Sondheim, cuando el dolor se transforma en belleza
Si todos los caminos llevan a Roma, decía, todos los musicales nos llevan a Stephen Sondheim. Está en el parnaso de los grandes, junto a Cole Porter e Irving Berlin
“De lo único que me arrepiento es de haberte traído al mundo”. Esta es la despiadada nota que la madre del compositor y letrista Stephen Sondheim dejó a su hijo adolescente antes de meterse en el quirófano para que le practicaran una operación de cirugía estética. Lo estoy leyendo en Stephen Sondheim. A Life, una sólida biografía escrita por Meryle Secrest, que da cuenta de los años de formación y gloria de este genio musical. En España, su muerte a los 91 años ha pasado algo inadvertida, salvo para los amantes de esa música y para los teatreros, porque revolucionó el género y escribió letras sofisticadas, melodías narrativas, que hacía que los musicales fueran un género ideal para buenos intérpretes que además supieran cantar. Contábamos esto el otro día en La Ventana de la SER y podíamos ilustrarlo con canciones que a fuerza de ser cantadas por grandes actores, como Mandy Patinkin, o actrices, como Patti LuPone, se han convertido en standars imprescindibles del cancionero americano. Send in the Clowns es el mejor ejemplo. Experimento una felicidad infantil cuando me dejan presentar en la radio canciones que han alimentado tan poderosamente mi espíritu.

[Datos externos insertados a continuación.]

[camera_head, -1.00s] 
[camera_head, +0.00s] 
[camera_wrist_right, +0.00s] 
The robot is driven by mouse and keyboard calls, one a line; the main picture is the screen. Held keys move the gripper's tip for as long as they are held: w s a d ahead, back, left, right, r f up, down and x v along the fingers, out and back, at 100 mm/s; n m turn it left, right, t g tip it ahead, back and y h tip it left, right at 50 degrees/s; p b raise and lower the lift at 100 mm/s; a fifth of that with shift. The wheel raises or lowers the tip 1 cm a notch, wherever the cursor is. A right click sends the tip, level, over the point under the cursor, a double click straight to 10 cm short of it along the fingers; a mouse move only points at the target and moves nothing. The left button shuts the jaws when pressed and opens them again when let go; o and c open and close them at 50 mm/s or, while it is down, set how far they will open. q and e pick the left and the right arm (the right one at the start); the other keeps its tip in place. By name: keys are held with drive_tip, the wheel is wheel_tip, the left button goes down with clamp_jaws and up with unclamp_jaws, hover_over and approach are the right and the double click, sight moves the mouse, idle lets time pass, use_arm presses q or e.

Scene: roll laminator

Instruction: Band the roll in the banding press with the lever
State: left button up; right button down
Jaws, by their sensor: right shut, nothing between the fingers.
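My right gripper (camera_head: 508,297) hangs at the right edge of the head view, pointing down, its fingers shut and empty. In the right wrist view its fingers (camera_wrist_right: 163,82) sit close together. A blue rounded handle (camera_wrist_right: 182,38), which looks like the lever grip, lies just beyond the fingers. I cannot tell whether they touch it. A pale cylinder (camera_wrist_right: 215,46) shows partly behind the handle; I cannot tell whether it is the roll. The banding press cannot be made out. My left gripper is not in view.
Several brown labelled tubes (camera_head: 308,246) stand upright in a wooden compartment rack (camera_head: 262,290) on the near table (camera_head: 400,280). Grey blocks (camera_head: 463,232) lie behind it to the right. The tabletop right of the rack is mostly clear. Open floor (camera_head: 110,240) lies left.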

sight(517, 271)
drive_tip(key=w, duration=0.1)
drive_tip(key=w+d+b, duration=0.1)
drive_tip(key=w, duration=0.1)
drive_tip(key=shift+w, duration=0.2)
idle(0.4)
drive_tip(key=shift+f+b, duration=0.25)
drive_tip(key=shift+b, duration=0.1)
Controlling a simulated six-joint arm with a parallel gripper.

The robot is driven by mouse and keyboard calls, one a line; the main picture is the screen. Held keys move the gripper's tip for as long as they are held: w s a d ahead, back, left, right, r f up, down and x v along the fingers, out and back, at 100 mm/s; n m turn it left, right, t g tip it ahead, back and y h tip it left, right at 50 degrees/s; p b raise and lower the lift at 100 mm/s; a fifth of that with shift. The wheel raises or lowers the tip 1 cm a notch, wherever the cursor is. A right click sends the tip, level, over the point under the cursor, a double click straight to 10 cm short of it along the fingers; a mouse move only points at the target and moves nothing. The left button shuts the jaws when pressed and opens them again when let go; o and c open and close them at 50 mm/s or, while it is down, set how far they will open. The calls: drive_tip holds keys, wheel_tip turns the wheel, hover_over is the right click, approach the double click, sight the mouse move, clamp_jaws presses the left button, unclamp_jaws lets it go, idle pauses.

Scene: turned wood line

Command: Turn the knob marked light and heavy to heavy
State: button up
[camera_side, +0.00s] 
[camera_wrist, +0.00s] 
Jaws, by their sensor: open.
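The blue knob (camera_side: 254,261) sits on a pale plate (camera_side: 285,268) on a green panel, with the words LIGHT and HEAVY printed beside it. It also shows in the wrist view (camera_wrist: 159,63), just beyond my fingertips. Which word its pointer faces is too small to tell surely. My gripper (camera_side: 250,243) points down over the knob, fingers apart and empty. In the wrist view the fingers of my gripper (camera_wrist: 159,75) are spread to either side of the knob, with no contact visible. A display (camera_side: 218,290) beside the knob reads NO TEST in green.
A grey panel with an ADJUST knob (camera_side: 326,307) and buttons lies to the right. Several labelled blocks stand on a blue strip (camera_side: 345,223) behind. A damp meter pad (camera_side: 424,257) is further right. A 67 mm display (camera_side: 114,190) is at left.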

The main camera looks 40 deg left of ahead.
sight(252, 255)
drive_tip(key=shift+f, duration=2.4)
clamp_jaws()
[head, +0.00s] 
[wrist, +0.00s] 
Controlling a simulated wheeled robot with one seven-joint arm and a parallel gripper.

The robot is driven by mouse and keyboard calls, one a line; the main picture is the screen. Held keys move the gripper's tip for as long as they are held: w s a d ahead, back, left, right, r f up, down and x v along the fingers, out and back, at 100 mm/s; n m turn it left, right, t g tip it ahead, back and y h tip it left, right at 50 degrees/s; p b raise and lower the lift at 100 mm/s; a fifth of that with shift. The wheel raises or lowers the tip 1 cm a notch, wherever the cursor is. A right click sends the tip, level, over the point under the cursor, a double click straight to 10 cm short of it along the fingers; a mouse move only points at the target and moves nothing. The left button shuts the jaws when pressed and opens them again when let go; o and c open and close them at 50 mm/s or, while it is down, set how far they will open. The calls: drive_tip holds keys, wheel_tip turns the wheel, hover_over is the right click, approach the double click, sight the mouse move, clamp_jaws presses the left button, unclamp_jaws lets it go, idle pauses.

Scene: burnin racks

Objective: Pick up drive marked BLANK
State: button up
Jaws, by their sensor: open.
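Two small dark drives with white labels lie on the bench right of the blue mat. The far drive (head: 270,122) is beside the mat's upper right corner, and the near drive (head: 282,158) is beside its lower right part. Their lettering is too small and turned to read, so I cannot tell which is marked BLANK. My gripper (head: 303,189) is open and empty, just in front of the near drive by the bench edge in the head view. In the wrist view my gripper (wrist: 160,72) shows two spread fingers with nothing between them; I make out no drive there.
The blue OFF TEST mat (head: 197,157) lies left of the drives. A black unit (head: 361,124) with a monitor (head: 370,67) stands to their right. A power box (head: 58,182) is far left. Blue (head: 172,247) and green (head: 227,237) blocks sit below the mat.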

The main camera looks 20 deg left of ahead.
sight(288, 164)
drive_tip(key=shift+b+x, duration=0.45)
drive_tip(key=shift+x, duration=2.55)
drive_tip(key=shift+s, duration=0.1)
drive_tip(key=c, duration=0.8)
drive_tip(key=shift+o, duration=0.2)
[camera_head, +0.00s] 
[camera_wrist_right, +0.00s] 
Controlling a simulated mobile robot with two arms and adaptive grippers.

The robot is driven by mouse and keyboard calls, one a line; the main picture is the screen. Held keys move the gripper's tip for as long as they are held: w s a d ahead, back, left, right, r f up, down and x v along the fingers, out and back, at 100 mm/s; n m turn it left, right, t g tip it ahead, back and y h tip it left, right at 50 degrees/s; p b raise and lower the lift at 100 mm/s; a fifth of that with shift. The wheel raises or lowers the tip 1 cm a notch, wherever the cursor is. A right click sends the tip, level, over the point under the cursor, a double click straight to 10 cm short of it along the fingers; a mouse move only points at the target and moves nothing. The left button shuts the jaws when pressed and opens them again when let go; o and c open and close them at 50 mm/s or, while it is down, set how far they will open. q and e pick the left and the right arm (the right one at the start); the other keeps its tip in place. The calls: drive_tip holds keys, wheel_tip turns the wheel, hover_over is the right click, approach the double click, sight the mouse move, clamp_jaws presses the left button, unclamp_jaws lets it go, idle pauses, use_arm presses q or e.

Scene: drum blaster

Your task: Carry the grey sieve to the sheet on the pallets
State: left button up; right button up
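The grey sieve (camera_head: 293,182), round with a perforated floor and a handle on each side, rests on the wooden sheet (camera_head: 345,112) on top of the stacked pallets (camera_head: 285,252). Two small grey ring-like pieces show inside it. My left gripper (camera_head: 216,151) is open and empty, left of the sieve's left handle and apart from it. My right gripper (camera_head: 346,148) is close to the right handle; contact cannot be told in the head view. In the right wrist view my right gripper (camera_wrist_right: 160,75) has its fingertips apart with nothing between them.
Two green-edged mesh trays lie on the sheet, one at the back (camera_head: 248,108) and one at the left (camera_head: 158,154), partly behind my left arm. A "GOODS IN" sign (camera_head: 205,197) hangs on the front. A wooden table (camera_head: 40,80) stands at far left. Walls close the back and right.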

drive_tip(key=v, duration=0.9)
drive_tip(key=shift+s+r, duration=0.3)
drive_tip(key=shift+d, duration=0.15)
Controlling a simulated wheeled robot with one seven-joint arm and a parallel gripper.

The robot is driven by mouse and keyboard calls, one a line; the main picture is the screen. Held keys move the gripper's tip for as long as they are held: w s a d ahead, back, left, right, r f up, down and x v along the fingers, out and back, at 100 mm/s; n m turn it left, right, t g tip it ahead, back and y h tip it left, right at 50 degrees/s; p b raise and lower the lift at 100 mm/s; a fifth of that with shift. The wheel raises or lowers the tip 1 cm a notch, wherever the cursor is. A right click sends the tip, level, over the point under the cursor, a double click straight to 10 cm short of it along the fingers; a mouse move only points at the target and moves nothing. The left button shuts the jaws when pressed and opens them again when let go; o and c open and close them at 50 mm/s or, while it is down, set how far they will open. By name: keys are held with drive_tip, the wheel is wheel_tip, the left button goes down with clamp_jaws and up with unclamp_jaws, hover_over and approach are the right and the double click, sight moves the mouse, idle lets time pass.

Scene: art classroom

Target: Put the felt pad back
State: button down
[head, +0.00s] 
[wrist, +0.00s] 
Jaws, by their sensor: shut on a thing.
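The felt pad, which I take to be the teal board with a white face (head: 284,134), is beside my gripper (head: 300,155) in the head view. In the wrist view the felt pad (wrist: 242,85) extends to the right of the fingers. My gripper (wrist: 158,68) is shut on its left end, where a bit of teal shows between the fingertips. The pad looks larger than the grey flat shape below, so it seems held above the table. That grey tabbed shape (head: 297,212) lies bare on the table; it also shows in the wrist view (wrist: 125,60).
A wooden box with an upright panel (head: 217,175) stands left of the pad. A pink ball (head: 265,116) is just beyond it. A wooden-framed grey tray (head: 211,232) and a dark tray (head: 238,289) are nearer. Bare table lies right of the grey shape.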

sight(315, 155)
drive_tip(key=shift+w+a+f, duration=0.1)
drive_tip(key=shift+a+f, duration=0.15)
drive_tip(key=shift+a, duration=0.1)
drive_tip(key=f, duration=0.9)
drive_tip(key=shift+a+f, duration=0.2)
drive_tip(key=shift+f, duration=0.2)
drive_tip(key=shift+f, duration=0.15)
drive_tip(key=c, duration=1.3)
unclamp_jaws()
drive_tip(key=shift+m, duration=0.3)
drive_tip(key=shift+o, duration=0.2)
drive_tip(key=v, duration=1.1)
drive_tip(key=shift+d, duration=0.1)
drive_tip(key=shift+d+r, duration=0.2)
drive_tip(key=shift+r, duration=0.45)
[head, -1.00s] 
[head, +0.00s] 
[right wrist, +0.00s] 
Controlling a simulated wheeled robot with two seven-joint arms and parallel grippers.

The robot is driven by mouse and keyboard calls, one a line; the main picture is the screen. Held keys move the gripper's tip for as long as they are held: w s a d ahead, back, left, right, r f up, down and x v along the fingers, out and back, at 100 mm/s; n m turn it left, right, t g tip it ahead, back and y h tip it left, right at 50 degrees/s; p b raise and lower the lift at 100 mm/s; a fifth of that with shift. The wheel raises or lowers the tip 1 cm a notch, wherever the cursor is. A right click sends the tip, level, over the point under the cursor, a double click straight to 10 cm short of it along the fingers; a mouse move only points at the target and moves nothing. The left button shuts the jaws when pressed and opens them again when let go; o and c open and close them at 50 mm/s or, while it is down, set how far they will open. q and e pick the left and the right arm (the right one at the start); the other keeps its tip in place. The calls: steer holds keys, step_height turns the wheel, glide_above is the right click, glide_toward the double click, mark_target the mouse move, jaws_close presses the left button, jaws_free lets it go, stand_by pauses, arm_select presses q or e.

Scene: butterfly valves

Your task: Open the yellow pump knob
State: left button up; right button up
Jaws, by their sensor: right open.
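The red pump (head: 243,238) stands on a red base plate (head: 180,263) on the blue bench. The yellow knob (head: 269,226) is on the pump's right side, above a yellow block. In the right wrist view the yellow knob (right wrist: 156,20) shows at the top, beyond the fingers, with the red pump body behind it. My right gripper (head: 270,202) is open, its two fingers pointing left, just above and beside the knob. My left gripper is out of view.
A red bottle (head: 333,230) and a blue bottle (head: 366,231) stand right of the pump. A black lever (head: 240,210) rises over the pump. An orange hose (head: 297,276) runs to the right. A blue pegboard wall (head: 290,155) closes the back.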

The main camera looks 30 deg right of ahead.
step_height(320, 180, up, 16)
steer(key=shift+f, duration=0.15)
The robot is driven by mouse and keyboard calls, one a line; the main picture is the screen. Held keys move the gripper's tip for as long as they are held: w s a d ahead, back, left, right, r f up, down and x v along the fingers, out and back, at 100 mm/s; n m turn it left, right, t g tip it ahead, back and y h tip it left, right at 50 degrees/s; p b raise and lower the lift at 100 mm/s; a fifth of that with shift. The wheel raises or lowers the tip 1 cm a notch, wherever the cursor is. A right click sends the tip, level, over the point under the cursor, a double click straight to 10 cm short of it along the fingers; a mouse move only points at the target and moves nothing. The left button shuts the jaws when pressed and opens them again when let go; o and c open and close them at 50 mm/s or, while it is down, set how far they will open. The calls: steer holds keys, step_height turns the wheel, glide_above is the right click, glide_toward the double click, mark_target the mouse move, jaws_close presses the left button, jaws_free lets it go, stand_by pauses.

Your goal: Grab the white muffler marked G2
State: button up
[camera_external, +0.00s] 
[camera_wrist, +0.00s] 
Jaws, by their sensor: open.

Habrá a quien le parezca que ha de hablarse de la obra del artista sin mencionar la vida sobre la que se construyó, pero en el caso de Sondheim es imposible no entrelazarlas porque en su vocación intervino decisivamente una procelosa infancia. Se crio de niño en el emblemático edificio San Remo, cercano al Dakota, mirando a Central Park. Era hijo de una diseñadora de moda y un empresario textil, que partiendo de la miseria ascendieron a una clase acomodada. Cuando el pequeño contaba 10 años el padre abandona el hogar, se marcha con otra mujer, y la madre desahoga la furia y la frustración que siente maltratando al hijo, incluso insinuándose a él sexualmente, algo que atormentaría siempre al músico hasta el punto de hacerlo público y de no asistir finalmente al funeral de esa mujer desequilibrada. Sin embargo, el crío infeliz supo oler la suerte cuando pasó por su lado. Quiso el azar que en la casa de campo que poseían en Pensilvania fuera su vecino el libretista de musicales Oscar Hammerstein, que tuvo la astucia de percibir el trastorno de aquella madre y se convirtió generosamente en tutor del niño. Solía decir Sondheim que si su vecino hubiera sido geólogo él se habría dedicado a la geología, pero aquel hombre con vocación pedagógica intuyó el talento de su protegido y le adiestró en las artes de la obra musical.
Es Sondheim el músico más reverenciado por los actores americanos, aunque sus musicales no han sido tan exitosos como esos otros que han asaltado los teatros españoles. Este creador de canciones hizo progresar el arte de la narración musical hasta convertirla en un espectáculo para adultos, en algo más sofisticado. Lo suyo seguirá siendo minoritario a pesar de ser el compositor más influyente en su género. Su primera gran oportunidad fue escribir las letras de West Side Story para Leonard Bernstein, aunque siempre renegó de esos versos que le sonaban pretenciosos y cursis y que escribió bajo el dictado del autoritario compositor.
Compuso muchas de sus canciones pensando en intérpretes concretos, y estos aseguraban que aunque los versos parecieran complicados no lo eran porque las emociones que expresan son muy claras. A España llegaron algunas de sus obras, como Sweeney Todd o Follies, de la mano de Mario Gas, que tanto talento ha demostrado dirigiendo musicales. Hace pocos días le homenajeó en RNE. Búsquenlo, nadie como Gas para hablar del gran maestro. Si todos los caminos llevan a Roma, decía, todos los musicales nos llevan a Sondheim. Está en el parnaso de los grandes, junto a Cole Porter e Irving Berlin. Y ocurre que puede pasarse una las horas muertas, sin culpa por perder el tiempo, extasiada, viendo vídeos de interpretaciones excepcionales, abrumada por esa conjunción de genialidad. Les recomiendo uno: Patti LuPone cantando Ladies Who Lunch. Advierto que el problema de ver esta maravilla es que difícilmente se puede parar. Hay que echar la tarde. Hace unos días escribía Patinkin, actor estrella del músico, en el suplemento de arte de The Financial Times: “Uno de los milagros de Stephen es cómo asumió su trauma y se puso a trabajar, el resto de su vida, usando la música y la palabra como campo de batalla para convertir la oscuridad en luz. Esa oscuridad, ese dolor, fue al final un inmenso regalo para él”.